Most discussions of retirement focus on the financial aspects of leaving the workforce: “How to save enough for retirement” or “How do you know if you have enough money for retirement?”

But this might not be the biggest problem that potential retirees face. The deeper issues of meaning, relevance and identity that retirement can bring to the fore are more significant to some workers.

Work has become central to the modern American identity, as journalist Derek Thompson bemoans in The Atlantic. And some theorists have argued that work shapes what we are. For most people, as business ethicist Al Gini argues, one’s work – which is usually also one’s job – means more than a paycheck. Work can structure our friendships, our understandings of ourselves and others, our ideas about free time, our forms of entertainment – indeed our lives.

I teach a philosophy course about the self, and I find that most of my students think of the problems of identity without thinking about how a job will make them into a particular kind of person. They think mostly about the prestige and pay that come with certain jobs, or about where jobs are located. But when we get to existentialist philosophers such as Jean-Paul Sartre and Simone de Beauvoir, I often urge them to think about what it means to say, as the existentialists do, that “you are what you do.”

How you spend 40 years of your life, I tell them, for at least 40 hours each week – the time many people spend at their jobs – is not just a financial decision.
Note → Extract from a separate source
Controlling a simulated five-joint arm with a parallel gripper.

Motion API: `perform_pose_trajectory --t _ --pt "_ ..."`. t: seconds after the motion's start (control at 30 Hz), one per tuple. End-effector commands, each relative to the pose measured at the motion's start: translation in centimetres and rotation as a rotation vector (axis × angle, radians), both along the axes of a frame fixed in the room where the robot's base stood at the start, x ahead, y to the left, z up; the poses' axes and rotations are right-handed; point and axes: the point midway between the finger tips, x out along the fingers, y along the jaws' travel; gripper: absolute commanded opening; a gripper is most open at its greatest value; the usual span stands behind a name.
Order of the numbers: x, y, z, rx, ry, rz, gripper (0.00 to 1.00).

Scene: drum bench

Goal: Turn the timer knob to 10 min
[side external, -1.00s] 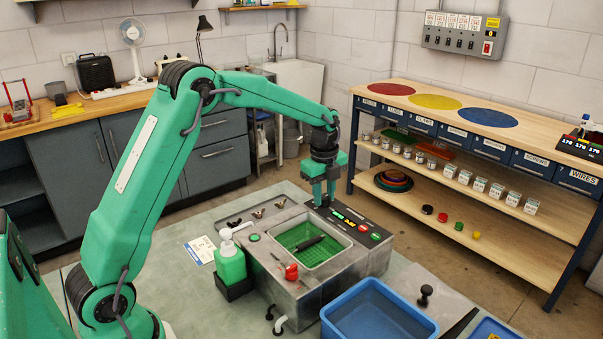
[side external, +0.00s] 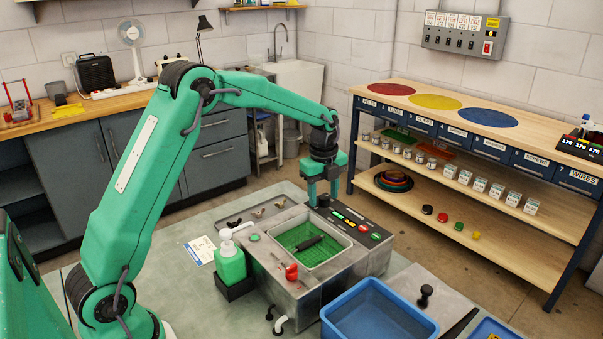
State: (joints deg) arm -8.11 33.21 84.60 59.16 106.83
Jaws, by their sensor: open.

And I have come to see that retirement isn’t just a financial decision, either, as I consider that next phase of my life.

Usefulness, tools and freedom

For Greek and Roman philosophers, leisure was more noble than work. The life of the craftsperson, artisan – or even that of the university professor or the lawyer – was to be avoided if wealth made that possible.

The good life was a life not driven by the necessity of producing goods or making money. Work, Aristotle thought, was an obstacle to the achievement of the particular forms of excellence characteristic of human life, like thought, contemplation and study – activities that express the particular character of human beings and are done for their own sake.

And so, one might surmise, retirement would be something that would allow people the kind of leisure that is essential to human excellence. But contemporary retirement does not seem to encourage leisure devoted to developing human excellence, partly because it follows a long period of making oneself into an object – something that is not free.

German philosopher Immanuel Kant distinguished between the value of objects and of subjects by the idea of “use.” Objects are not free: They are meant to be used, like tools – their value is tied to their usefulness. But rational beings like humans, who are subjects, are more than their use value – they are valuable in their own right, unlike tools.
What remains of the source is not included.